NVIDIA's TwoTower Architecture Enhances Large Model Efficiency with Parallel 30B Models

According to monitoring by Beating, NVIDIA has open-sourced the discrete text diffusion architecture Nemotron-Labs-TwoTower, aimed at addressing the generation speed bottleneck of large models that can only produce one word at a time. Previous text diffusion models forced a single network to balance unidirectional context understanding with bidirectional parallel error correction in pursuit of parallel output, resulting in a significant decline in the model's cognitive ability. The TwoTower architecture employs a decoupled design: on one hand, it completely freezes a pre-trained autoregressive large model as a 'read-only context tower' to retain full reasoning and common sense capabilities; on the other hand, it separately trains a 'denoising writing tower' that reads contextual information through cross-attention at the layer level. The writing tower uses a 'confidence unmasking' mechanism, prioritizing the writing of high-confidence words when predicting a block, and gradually filling in the remaining gaps to achieve parallel writing from easy to difficult.
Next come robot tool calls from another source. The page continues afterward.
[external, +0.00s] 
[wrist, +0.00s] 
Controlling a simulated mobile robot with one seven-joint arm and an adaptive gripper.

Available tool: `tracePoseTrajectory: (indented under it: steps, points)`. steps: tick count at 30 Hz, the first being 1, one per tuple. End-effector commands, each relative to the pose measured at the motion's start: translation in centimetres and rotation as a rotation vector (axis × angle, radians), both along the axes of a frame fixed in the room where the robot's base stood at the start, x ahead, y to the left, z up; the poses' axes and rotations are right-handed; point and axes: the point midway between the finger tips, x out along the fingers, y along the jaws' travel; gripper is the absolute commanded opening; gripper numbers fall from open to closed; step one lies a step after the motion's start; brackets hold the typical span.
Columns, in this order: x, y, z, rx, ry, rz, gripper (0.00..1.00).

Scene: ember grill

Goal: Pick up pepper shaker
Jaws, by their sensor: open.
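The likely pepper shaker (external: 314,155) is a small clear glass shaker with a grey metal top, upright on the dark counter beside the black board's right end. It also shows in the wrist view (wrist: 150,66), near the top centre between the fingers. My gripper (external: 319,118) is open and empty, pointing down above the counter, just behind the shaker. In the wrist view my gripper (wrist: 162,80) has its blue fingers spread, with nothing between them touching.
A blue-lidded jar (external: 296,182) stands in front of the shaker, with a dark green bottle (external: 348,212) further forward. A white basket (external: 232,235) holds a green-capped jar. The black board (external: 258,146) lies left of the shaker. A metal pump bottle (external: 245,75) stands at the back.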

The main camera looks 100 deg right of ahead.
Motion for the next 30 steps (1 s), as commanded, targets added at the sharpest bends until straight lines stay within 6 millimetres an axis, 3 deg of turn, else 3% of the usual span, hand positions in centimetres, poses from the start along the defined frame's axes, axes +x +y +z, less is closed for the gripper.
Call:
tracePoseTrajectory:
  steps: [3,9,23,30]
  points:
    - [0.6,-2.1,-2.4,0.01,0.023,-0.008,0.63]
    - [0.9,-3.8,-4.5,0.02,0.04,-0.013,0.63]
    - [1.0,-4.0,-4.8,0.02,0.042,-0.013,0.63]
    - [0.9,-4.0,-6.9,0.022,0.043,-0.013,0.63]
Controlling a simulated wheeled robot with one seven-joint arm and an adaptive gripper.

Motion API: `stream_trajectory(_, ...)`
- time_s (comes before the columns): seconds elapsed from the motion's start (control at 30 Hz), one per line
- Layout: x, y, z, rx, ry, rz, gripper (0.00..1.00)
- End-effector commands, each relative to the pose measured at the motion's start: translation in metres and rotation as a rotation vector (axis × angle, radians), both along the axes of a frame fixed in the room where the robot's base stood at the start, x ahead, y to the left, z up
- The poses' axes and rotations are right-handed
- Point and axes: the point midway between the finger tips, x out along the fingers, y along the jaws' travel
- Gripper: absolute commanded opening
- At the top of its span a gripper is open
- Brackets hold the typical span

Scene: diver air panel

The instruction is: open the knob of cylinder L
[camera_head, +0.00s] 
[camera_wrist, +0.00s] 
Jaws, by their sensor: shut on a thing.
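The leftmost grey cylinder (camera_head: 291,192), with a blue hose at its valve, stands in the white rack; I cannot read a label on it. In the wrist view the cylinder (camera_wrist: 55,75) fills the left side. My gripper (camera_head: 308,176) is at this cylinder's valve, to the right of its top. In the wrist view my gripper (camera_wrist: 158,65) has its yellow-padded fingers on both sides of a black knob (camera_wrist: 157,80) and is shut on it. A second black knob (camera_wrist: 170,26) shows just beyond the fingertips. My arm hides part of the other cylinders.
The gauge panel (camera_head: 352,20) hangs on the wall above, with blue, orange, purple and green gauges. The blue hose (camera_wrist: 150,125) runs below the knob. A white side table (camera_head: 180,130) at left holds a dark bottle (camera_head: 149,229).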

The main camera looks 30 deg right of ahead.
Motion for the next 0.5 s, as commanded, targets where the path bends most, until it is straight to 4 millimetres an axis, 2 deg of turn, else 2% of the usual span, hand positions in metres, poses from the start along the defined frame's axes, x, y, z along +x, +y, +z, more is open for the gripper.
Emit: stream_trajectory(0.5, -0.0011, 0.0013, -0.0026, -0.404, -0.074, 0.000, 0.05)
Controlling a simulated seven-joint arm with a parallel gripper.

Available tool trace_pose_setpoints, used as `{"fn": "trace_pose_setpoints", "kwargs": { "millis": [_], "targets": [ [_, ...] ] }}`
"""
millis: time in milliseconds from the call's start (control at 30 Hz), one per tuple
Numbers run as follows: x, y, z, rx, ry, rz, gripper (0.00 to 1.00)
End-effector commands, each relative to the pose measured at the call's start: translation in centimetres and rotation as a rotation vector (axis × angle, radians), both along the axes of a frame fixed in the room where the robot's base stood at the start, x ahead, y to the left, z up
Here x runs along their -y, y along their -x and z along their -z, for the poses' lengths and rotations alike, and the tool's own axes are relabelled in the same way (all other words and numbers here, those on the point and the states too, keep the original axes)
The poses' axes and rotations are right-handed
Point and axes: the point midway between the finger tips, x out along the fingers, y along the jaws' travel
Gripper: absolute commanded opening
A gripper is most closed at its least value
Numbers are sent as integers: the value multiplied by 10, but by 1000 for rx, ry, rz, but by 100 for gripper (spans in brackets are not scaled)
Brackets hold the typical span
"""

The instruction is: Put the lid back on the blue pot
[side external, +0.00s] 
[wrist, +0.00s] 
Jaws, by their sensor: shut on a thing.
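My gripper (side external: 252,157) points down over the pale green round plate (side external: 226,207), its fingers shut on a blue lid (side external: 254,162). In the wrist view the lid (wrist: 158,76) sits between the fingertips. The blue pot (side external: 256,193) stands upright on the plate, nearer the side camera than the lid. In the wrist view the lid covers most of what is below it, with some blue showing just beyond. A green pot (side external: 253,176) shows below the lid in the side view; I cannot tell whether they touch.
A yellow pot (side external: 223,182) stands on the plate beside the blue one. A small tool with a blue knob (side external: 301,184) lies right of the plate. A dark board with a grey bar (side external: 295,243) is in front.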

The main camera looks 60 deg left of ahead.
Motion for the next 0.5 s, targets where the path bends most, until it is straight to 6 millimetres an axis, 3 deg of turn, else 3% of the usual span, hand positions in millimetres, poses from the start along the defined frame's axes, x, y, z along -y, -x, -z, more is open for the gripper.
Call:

This design adapts on a 30B level mixed architecture (Mamba-Transformer MoE) model using only 1/12 of the baseline model's pre-training data (2.1T tokens), retaining 98.7% of quality while improving actual generation speed by 2.42 times, without adding extra memory cache overhead. However, due to the need to keep both towers in memory, the model's static memory usage has increased, and there is still a slight accuracy degradation in extremely complex code and mathematical reasoning.